What is being asked: Locate every line that holds the string "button" and copy it.

━━━━━━━━━━━━━━━━━━━━

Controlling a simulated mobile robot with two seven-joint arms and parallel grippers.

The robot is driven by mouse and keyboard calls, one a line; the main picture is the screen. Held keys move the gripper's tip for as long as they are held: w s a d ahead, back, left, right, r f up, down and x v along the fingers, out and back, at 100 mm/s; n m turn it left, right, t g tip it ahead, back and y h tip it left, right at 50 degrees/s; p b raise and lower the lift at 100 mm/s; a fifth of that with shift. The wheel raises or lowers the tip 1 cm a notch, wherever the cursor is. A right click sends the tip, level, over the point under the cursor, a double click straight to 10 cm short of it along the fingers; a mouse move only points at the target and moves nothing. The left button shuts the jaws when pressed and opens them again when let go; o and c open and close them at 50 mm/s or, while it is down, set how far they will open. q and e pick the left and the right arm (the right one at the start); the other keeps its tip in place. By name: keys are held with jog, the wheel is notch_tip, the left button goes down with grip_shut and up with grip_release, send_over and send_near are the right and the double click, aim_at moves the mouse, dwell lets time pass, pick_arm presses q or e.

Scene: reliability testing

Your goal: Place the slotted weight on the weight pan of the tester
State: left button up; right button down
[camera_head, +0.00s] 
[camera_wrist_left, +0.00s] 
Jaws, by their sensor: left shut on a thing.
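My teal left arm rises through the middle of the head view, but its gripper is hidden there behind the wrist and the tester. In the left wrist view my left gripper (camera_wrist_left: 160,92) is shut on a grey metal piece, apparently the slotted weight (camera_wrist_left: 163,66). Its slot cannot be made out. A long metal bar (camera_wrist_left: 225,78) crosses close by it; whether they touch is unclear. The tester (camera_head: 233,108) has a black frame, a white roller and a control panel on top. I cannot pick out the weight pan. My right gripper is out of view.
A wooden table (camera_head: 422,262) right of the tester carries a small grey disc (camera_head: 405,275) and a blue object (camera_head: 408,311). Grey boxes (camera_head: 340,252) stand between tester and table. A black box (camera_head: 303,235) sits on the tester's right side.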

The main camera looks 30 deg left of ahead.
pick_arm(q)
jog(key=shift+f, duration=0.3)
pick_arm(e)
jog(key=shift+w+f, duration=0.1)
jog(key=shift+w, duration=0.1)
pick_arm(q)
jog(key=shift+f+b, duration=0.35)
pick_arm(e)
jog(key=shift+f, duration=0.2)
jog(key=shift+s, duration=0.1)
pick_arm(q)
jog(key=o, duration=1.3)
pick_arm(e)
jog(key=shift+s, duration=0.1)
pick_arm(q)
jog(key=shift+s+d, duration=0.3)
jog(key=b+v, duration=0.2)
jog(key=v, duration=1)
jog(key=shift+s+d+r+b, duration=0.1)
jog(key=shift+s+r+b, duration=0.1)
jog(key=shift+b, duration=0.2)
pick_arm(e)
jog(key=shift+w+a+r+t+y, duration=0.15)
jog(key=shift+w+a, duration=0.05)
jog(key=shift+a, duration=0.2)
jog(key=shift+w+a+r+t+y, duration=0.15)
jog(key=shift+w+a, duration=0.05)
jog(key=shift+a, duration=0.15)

━━━━━━━━━━━━━━━━━━━━

Exercise answer:
The robot is driven by mouse and keyboard calls, one a line; the main picture is the screen. Held keys move the gripper's tip for as long as they are held: w s a d ahead, back, left, right, r f up, down and x v along the fingers, out and back, at 100 mm/s; n m turn it left, right, t g tip it ahead, back and y h tip it left, right at 50 degrees/s; p b raise and lower the lift at 100 mm/s; a fifth of that with shift. The wheel raises or lowers the tip 1 cm a notch, wherever the cursor is. A right click sends the tip, level, over the point under the cursor, a double click straight to 10 cm short of it along the fingers; a mouse move only points at the target and moves nothing. The left button shuts the jaws when pressed and opens them again when let go; o and c open and close them at 50 mm/s or, while it is down, set how far they will open. q and e pick the left and the right arm (the right one at the start); the other keeps its tip in place. By name: keys are held with jog, the wheel is notch_tip, the left button goes down with grip_shut and up with grip_release, send_over and send_near are the right and the double click, aim_at moves the mouse, dwell lets time pass, pick_arm presses q or e.
State: left button up; right button down

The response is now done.